$A \in M_{5}(\mathbb{C})$, $\operatorname{trace}(A) = 0$, $I-A$ is invertible. Prove that $A^5 \neq I$
I think this problem has something to do with eigenvalue and the fact that trace of a matrix = sum of the eigenvalues. But, I have no idea how to proceed!
Thanks!
On
Suppose you had $A^5 = I$. Then the eigenvalues of $A$ are all fifth roots of unity. The fact that $I - A$ is invertible means that $1$ is not an eigenvalue. So you're left with the other $4$ fifth roots of unity.
You're given that the trace of $A$ is zero, so the sum of all eigenvalues of zero. So if you can verify that there's no way of adding the remaining fifth roots of unity to get zero then you're done. But any such way would result in an equation $$c_3e^{8\pi i \over 5} + c_2e^{6\pi i \over 5} +c_1e^{4\pi i \over 5} + c_0e^{2\pi i \over 5} = 0$$ Here the $c_i$ are integers. So $z = e^{2\pi i \over 5}$ satisfies $$c_3z^3 + c_2z^2 + c_1z + c_0 = 0 \tag{*}$$ But $x^4 + x^3 + x^2 + x + 1$ is the minimal polynomial of $z$ ( since cyclotomic polynomials are irreducible.) Hence $(*)$ cannot happen and thus the assumption that $A^5 = I$ leads to a contradiction.
Assume, by the way of contradiction, that $A^5 = I$ holds. In this case, as $A^5 - I = 0$, we can factorize this expression in $(A - I)(A^4 + A^3 + A^2 + A + I) =0 $.
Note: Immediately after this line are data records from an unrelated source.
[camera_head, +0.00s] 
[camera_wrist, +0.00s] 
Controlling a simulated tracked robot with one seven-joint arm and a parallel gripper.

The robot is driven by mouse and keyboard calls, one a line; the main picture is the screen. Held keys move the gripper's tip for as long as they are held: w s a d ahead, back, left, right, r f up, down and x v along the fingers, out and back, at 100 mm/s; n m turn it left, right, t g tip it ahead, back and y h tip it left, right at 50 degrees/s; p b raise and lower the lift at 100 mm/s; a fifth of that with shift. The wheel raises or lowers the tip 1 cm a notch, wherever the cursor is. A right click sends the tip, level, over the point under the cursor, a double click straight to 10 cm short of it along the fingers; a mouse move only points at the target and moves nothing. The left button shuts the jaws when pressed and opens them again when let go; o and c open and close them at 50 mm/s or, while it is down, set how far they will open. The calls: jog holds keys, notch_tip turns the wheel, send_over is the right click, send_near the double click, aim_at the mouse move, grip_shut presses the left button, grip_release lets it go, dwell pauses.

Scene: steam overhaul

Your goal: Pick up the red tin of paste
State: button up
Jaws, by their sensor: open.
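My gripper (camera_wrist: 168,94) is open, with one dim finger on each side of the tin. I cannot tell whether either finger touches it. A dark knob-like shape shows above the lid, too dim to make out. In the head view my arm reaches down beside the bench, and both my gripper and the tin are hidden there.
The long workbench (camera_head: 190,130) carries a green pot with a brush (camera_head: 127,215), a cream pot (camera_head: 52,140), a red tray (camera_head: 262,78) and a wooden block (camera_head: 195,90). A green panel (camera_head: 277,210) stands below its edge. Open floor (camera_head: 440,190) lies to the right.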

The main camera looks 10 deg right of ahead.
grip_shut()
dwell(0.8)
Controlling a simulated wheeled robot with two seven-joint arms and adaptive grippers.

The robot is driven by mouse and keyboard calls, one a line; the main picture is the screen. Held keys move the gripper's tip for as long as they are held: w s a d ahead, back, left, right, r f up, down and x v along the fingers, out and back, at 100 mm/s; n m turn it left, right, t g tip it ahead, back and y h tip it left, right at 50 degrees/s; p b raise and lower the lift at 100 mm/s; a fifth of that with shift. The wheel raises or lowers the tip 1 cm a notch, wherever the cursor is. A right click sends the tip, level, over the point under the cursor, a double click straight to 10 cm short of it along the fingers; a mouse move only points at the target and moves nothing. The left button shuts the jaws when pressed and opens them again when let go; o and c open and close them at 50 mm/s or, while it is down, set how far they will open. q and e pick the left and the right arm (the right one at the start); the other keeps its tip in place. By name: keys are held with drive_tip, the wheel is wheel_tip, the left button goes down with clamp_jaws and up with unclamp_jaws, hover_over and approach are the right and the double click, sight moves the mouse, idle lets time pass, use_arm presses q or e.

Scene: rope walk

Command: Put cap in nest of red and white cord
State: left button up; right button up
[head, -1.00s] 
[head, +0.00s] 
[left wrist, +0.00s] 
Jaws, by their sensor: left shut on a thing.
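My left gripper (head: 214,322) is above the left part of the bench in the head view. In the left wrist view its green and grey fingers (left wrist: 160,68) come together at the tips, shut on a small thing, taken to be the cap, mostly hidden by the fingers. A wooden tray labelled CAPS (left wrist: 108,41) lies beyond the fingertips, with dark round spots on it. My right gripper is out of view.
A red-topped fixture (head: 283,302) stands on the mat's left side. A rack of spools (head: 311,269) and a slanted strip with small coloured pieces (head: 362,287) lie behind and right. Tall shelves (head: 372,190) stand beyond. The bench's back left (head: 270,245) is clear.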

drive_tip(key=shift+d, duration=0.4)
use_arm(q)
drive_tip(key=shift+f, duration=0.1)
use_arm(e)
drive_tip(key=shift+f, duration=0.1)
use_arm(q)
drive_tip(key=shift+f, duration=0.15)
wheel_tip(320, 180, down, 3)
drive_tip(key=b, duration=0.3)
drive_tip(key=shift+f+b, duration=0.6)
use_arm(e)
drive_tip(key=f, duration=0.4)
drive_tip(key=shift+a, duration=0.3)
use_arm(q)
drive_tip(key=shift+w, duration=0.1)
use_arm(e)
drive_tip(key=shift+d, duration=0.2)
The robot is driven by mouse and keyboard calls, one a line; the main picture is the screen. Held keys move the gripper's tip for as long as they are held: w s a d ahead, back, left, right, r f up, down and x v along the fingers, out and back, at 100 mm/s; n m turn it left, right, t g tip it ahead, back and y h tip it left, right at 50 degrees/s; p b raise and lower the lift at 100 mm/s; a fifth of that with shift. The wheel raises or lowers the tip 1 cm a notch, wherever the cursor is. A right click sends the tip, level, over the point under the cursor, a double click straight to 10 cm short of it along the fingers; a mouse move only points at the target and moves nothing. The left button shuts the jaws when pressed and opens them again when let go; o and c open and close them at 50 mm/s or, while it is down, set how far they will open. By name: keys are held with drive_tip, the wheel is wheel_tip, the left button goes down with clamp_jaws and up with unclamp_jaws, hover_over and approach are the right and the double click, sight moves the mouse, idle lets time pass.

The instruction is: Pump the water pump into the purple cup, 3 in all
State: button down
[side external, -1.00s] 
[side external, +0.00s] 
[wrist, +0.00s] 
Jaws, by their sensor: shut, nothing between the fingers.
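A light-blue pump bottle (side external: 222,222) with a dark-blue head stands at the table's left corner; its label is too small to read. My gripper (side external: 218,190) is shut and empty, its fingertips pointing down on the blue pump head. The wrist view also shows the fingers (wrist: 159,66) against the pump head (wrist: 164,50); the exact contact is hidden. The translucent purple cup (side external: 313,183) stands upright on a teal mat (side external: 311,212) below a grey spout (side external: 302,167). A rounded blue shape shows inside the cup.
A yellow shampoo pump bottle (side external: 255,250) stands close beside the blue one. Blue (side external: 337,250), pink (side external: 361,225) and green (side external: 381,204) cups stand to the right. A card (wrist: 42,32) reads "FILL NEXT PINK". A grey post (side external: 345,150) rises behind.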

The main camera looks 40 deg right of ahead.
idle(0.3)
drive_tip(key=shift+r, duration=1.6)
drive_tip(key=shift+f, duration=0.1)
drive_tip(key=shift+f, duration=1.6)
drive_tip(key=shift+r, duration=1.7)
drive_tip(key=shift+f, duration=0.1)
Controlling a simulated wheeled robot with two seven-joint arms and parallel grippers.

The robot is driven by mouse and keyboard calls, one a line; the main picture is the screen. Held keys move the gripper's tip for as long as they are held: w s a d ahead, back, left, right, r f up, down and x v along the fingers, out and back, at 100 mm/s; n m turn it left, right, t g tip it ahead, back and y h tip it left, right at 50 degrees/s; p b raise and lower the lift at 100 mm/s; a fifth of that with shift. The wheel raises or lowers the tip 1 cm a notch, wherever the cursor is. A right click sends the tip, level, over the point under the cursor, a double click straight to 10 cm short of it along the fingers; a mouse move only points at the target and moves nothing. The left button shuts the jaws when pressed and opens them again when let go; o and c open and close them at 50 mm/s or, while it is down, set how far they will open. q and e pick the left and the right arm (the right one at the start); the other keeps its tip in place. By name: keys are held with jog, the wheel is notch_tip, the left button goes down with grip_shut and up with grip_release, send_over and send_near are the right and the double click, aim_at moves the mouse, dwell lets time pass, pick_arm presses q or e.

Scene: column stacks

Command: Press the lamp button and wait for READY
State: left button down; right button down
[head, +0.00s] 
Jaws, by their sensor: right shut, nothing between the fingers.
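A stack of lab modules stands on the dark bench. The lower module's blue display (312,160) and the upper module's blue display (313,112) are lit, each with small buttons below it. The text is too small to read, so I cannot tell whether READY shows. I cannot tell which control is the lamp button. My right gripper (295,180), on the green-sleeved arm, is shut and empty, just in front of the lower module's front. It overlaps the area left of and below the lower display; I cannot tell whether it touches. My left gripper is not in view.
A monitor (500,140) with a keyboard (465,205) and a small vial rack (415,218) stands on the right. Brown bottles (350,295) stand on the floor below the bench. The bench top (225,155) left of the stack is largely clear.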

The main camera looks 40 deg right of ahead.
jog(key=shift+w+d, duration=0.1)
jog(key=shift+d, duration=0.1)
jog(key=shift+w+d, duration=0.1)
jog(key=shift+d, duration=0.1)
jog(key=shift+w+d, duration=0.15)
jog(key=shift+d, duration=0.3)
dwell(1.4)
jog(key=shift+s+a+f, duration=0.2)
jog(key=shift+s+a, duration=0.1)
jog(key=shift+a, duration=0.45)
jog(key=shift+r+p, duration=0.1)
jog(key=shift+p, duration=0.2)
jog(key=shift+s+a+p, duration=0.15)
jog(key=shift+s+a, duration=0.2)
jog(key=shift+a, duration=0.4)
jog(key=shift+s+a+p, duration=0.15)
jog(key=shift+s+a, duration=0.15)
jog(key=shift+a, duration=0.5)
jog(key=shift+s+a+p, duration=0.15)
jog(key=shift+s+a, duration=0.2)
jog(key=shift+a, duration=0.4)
As $A - I $ is invertible, the first factor is nonzero, hence the last one is and the minimal polynomial of $A$ divides it, forcing $A$ to have all eigenvalues being fifth roots of 1, but distinct from 1 because $A-I $ is invertible. Now, since $tr (A) = 0$, the sum of all eigenvalues must be zero. Can you see now that, no matter what is the multiplicity of each eigenvalue, if no eigenvalue is 1 it is impossible to sum them all and have 0? It leads to a contradiction, then.